A memorial for a proclaimed martyr. And the events of the last several weeks have really upped the contrast for thoughtful Christians to engage with what the Bible says and what the Christ does and what his name is and why, but. This one in particular, the reading from Luke six, I'm sorry, 16 God and Wealth, or God and Mammon.

I, it's a complicated picture because wealth money is something I'm thinking a lot more about lately in terms of power and the problem with money in our day and in. Christ's day is that money proposes to be the thing, which is also a symbol in itself. In other words, money is supposed to stand in for what?

Is it gold? Is it labor? Is it power? It's supposed to be a universal currency. Coins, and now paper money, they're supposed to encapsulate value. But there's no real value. It's just a piece of metal. The thing is a, an engraved piece of metal. The symbol might be work, the symbol might be power. The symbol might be influence.

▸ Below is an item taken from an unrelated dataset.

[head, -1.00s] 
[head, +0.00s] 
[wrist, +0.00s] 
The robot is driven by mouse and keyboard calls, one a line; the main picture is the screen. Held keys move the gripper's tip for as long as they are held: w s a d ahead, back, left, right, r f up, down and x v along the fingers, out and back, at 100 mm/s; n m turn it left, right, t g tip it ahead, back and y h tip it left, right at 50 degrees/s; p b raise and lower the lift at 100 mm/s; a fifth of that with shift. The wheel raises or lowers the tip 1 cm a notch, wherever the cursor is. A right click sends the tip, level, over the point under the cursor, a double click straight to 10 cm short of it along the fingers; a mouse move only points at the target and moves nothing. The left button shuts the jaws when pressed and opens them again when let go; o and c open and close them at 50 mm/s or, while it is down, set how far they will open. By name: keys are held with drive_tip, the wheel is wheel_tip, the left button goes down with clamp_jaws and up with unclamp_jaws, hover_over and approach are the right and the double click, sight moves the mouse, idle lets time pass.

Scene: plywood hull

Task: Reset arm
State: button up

The symbol might be any number of things, and power itself is not the problem. It's what we do with power and it's what we do with the product of our work and thinking that we can work and therefore be powerful. We can become like God at best. Money is supposed to represent labor because everybody's capable of doing some kind of labor, whether it's intellectual labor or physical labor.

And the more you contribute to. A project, the more value you've invested and that's supposed to come back to you in terms of cash money. And instead of you having ownership in that thing that you built, all you walk away with is money. It makes me think of the military wear, like you put six years of your life on it.

In my case and back in the day, they would give you a $500 check and a ticket home and that's it. Now you've got the VA benefits and quote unquote entitlements and. But they're all supposed to be representations, signs of other things. My VA disability compensation is supposed to be a sign for the effect that service had on me to deprive me of the ability to work.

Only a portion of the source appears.